Simple Gluten-Free Apple Crisp
This wholesome, honey-sweetened apple crisp is covered in an irresistible oat, almond meal and pecan topping. Everyone will love this dessert!
Updated by Kathryne Taylor on August 29, 2024
What’s better than apple pie and a whole lot easier to make? Apple crisp! This apple crisp recipe is gooey on the inside, and tender but crisp on top. It’s made with wholesome ingredients, like old-fashioned oats, almond meal, pecans, honey, and of course, lots of fresh apples.
On a cool fall day, there’s nothing better the smell of this apple crisp baking in the oven. This homemade dessert would also be the perfect ending to your Thanksgiving supper.
This is my favorite apple crisp recipe, and it just happens to be gluten free and healthier than the rest. This recipe is made with significantly less sugar than most apple crisps, but tastes just as good. In fact, I’d say it’s even better!
This crisp turned out great for me when I made it a few years ago, but I heard that it didn’t turn out as well for some of you. This stuff keeps me up at night.
I’ve retested and tweaked this recipe, and it’s now better than ever. I’m so pleased to hear that with these updates, this crisp has been turning out perfectly in your kitchens.
How to Make the Best Apple Crisp
Apples take a long time to release their moisture, so my original crisp recipe was a little dry.
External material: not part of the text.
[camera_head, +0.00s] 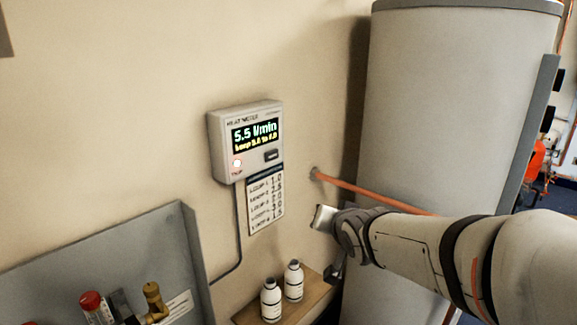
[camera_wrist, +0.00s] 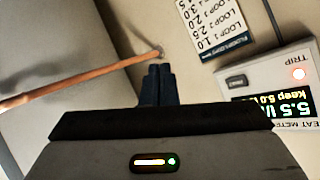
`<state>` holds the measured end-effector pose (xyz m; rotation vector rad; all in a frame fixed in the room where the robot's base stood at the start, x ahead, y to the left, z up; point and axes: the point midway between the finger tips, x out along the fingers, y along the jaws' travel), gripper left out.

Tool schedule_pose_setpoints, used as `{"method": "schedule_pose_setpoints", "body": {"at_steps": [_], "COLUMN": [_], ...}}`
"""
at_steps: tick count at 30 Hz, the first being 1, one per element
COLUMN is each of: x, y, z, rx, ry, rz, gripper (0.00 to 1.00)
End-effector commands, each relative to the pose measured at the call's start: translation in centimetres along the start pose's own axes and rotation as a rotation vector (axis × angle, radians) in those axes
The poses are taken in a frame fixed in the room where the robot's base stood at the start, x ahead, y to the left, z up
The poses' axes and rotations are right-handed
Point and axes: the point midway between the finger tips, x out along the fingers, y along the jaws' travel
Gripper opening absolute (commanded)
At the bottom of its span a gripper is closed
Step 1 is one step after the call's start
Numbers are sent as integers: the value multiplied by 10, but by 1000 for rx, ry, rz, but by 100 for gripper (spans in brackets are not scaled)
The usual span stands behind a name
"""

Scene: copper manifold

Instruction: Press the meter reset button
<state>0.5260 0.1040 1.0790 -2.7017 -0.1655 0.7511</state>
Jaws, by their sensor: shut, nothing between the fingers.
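The heat meter (camera_head: 222,150) is a pale box on the wall, left of my arm in the head view. Its lit screen (camera_head: 255,134) reads 5.5 l/min above a yellow line. A small dark button (camera_head: 271,155) sits under the screen at the right. A red light (camera_head: 237,163) marked TRIP glows at lower left. In the wrist view the meter (camera_wrist: 262,77) is upside down at the right, with the button (camera_wrist: 237,82) and glowing light (camera_wrist: 299,73). My gripper (camera_wrist: 158,70) is shut and empty, apart from the meter, its tips appearing near the pipe's wall end.
A copper pipe (camera_head: 365,191) leaves the wall before a large grey tank (camera_head: 455,100). A loop chart (camera_head: 265,205) hangs under the meter. Two white bottles (camera_head: 270,301) stand on a small shelf (camera_head: 308,305). A grey open box (camera_head: 130,255) with valves is at lower left.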

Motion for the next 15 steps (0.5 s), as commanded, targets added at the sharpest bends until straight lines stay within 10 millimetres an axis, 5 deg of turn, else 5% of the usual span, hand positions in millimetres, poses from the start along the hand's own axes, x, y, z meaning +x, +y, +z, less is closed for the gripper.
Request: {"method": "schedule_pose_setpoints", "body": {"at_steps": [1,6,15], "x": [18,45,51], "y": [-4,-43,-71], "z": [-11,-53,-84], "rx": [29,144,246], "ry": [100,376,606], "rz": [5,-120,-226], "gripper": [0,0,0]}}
To remedy this, I switched from using 1-inch chunks of apple to thinly sliced, which take less time to get juicy and cook through. I also added some liquid to the filling to the get the ball rolling, and reduced the amount of starch.
To ensure that the topping doesn’t get too crisp, you’re going to bake the apples for 20 minutes and then add the topping. This is actually pretty convenient, because it means that your crisp can start baking while you are still mixing together the topping.
That’s it! You’ve just made an apple dessert that rivals apple pie in flavor and comfort-food factor, but it’s so much easier.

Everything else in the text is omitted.